#### [WORK TO DO]
Return all lines with the word "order" in them.

#### [RECORDED INFORMATION]
** START **
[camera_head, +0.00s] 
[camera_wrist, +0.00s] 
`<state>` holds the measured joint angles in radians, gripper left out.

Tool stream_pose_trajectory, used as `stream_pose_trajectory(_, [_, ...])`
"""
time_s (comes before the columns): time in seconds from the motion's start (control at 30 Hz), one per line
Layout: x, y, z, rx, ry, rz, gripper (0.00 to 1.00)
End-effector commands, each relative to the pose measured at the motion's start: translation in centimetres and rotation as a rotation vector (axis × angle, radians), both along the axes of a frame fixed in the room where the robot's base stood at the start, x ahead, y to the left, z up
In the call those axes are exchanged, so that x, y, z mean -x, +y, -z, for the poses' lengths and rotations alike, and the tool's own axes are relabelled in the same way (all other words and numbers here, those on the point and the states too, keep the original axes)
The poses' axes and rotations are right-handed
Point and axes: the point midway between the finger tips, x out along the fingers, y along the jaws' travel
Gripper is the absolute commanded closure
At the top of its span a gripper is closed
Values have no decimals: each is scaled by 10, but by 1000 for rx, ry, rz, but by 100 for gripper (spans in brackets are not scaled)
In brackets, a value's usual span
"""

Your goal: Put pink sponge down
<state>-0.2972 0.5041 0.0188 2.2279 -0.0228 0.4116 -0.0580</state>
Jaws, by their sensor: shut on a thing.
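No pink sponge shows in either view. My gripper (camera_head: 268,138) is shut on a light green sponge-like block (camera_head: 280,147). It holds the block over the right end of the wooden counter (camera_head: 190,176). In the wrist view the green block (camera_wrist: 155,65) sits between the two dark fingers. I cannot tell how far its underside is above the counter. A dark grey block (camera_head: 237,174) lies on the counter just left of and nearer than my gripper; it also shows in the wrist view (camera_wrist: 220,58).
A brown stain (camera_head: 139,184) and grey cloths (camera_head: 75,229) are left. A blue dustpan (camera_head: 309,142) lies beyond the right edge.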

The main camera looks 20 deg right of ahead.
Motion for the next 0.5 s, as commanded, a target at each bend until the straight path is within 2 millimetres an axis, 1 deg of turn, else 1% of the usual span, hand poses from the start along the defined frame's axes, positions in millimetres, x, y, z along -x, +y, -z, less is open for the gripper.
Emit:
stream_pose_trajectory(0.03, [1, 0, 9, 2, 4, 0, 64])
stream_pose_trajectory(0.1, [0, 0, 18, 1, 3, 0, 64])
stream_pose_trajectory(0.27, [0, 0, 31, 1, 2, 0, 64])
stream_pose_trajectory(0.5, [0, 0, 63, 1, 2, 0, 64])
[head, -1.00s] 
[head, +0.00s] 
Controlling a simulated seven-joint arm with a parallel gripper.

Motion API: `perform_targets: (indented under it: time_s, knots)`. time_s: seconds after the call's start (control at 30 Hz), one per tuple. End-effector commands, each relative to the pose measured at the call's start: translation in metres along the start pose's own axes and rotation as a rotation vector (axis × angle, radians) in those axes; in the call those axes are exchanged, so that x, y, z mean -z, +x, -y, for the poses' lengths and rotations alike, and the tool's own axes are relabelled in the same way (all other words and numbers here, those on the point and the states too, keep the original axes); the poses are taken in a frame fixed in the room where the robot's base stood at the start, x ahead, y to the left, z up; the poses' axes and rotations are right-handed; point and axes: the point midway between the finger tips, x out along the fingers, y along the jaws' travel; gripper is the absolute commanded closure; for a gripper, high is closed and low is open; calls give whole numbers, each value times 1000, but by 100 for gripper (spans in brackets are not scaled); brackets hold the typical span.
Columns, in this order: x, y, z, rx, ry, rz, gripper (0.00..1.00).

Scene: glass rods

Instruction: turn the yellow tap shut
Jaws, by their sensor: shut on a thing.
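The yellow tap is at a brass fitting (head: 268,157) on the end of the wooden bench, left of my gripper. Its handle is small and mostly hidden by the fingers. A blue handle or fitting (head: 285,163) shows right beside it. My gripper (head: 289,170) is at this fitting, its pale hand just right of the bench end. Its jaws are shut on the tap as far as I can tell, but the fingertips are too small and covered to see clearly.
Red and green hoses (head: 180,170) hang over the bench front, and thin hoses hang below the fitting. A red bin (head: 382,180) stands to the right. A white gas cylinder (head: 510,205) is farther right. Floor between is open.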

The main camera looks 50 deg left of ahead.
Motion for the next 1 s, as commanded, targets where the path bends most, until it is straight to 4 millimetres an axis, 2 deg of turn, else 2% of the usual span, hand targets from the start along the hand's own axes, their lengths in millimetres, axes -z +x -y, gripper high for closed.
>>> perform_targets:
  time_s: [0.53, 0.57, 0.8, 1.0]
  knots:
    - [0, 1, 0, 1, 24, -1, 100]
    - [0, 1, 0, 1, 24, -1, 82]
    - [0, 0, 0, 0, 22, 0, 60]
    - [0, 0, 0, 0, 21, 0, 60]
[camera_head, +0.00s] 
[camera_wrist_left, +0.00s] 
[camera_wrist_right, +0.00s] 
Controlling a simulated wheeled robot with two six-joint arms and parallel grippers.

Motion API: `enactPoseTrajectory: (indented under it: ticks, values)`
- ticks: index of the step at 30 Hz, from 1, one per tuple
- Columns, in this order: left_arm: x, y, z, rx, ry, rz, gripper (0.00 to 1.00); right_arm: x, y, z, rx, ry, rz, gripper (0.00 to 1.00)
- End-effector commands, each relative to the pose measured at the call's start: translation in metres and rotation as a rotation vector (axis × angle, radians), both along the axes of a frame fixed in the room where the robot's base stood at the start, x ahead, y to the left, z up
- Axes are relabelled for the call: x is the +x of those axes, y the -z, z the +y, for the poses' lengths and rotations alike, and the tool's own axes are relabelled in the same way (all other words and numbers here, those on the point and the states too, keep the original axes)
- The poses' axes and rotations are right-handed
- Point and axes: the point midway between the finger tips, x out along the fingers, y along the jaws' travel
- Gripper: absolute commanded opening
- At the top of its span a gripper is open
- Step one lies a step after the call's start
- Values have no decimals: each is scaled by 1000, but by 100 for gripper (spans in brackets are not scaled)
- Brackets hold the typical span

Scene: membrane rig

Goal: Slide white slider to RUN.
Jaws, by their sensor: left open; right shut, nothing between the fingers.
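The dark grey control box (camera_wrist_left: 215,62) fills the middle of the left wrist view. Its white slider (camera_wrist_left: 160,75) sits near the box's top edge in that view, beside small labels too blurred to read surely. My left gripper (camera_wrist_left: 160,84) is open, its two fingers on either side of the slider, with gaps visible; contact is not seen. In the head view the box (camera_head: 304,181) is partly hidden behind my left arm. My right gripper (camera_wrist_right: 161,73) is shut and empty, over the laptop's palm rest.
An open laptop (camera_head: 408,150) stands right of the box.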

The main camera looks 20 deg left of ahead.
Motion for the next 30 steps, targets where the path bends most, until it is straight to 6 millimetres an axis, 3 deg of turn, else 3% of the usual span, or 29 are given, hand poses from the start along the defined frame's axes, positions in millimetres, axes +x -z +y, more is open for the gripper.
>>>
** END **
#### [THE ANSWER]
Columns, in this order: x, y, z, rx, ry, rz, gripper (0.00..1.00).
- Columns, in this order: left_arm: x, y, z, rx, ry, rz, gripper (0.00 to 1.00); right_arm: x, y, z, rx, ry, rz, gripper (0.00 to 1.00)

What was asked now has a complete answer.